Kendall’s appeal was heightened by the fact that at the time she first met Harrison, she too was involved in an affair, with the American actor Steve Cochran. Harrison, not used to sharing his women, was determined to win Kendall over.
After three passionate years as lovers, tragedy struck. Harrison was informed in confidence by Kendall’s doctor that she was suffering from leukaemia and had only two years to live. In his autobiography, Harrison claimed that he ‘wanted to accept responsibility for Kay’ and asked his wife if she would divorce him to enable him to marry his mistress, and then, when Kendall died, he would remarry her. But Palmer later claimed that she had urged Harrison to marry Kendall. She did promise she would remarry Harrison on Kendall’s death, but it was a promise she had no intention of honouring.
Although Harrison was in many ways a heartless man, Kay Kendall’s premature death at the age of just 32, affected him deeply. For the rest of his life he wore a ring that Kendall had given him.
By the Sixties, Hollywood had forgiven him and in 1964 he appeared in the film role for which he is most famous: Professor Higgins in the glossy MGM musical My Fair Lady. It’s a film that is loved by millions to this day, but making it was not such a happy experience for those who had to work with the temperamental Harrison. As far as Harrison was concerned My Fair Lady was his film; director George Cukor had to spend much time assuring him that he would not favour co-star Audrey Hepburn unduly.
Harrison was disliked by almost everyone who worked with him. When he left the Broadway show of My Fair Lady he gave a small party for the cast and stage hands. No one turned up. When co-star Stanley Holloway revealed this to the press, Harrison threatened to sue him.

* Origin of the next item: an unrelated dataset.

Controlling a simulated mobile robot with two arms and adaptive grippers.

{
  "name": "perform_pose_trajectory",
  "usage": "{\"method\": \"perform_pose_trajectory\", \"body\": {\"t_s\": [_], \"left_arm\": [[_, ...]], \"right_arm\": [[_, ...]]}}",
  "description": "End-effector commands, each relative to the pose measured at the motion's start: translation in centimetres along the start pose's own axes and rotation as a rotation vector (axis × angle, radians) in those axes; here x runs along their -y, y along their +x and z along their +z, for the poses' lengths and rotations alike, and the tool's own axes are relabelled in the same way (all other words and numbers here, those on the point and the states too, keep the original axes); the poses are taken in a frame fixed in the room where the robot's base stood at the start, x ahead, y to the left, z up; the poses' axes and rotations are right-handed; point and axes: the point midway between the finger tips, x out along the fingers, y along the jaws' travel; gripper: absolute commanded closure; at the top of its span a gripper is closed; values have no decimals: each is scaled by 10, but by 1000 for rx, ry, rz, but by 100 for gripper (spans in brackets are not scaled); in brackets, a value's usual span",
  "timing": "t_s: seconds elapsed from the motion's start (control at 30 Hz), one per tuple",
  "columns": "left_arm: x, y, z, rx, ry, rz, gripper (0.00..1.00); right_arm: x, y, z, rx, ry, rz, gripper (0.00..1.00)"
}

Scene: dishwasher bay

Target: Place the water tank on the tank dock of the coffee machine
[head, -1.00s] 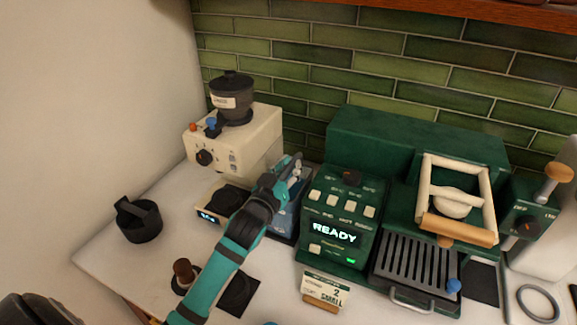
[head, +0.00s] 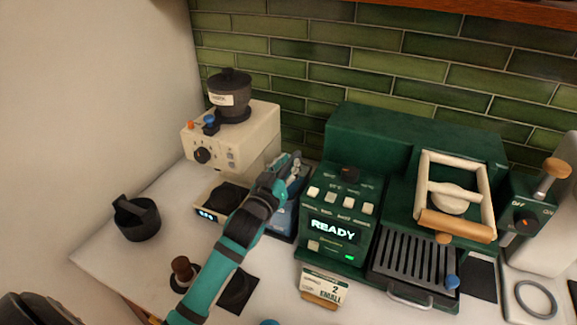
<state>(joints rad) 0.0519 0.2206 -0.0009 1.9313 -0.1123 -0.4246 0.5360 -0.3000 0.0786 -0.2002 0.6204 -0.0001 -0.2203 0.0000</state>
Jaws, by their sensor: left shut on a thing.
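The green coffee machine (head: 345,133) stands against the tiled wall, with a lit "READY" display on its front. The water tank (head: 283,218) is a bluish body at the machine's left side, mostly hidden behind my left gripper and arm. My left gripper (head: 292,170) is shut on the tank at its upper part. The tank dock is low beside the machine; only a dark edge (head: 281,237) shows under the tank. I cannot tell whether the tank is fully seated. My right gripper is not in view.
A cream grinder (head: 255,140) stands behind left, with a small scale (head: 207,215) before it. A black knock-out cup (head: 137,218), a tamper (head: 183,270) and a "2 SMALL" card (head: 325,286) are on the counter. A drip tray (head: 413,262) fronts the machine.

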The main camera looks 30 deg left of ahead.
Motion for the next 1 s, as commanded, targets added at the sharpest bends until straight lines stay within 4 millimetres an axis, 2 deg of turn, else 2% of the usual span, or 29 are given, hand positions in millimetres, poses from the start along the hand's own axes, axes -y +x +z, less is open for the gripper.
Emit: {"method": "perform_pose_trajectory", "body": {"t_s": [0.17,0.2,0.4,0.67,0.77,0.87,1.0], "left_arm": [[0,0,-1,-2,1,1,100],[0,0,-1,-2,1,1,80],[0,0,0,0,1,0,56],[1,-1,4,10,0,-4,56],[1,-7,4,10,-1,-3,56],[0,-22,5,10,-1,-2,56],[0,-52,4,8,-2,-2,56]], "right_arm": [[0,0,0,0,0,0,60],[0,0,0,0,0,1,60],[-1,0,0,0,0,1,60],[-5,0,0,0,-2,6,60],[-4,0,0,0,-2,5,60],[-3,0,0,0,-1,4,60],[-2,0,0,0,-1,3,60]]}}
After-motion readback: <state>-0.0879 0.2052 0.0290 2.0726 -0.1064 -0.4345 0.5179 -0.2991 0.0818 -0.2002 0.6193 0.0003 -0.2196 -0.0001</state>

Even his fans were not immune to feeling the lash of Harrison’s acerbic tongue. One night, after a stage performance of "My Fair Lady", an old woman stood alone at the Stage Door. When she saw Harrison she asked him for his autograph. Harrison told her to "Sod off". The old lady was so enraged at Harrison’s rudeness that she rolled up her program and hit him with it. Stanley Holloway, who had witnessed the incident observed that it was the "first time in world history that the fan has hit the sxxx!".
By the time of his Academy Award, Harrison was married again. Wife number four was the hard-living Welsh actress Rachel Roberts. It was a volatile relationship which ended in divorce in 1971. Rejection hit Roberts hard. Her alcoholism and depression increased and in 1980 she committed suicide by taking an overdose of barbiturates.
In 1971, Elizabeth Harris, ex-wife of hell-raising Irish actor Richard Harris, became the fifth Mrs Rex Harrison. The union lasted only last five years, before Harrison married his sixth and final wife, the American Mercia Tinker, who was 30 years his junior. “Wives are like gilt-edged stocks. The more you have, the greater your dividends“, said the man who had by now emulated Henry VIII.
In an interview in 2000, the film producer Anthony Havelock-Allen tried to explain why Harrison, a man capable of great charm, often behaved so badly. “The more successful he became, the more difficult he became. I think he made a decision and said to himself ‘I’m not going to waste time being nice to anybody. No one has been very nice to me and if I make it, I am only going to be nice to myself”.
Harrison died in 1990, at the age of 82, three weeks after making his final stage performance on Broadway, and less than a year after receiving a knighthood. And right up to the end, he was still being rude to people.
Rex Harrison was undoubtedly one of Britain’s greatest actors. But a great human being? Sadly not.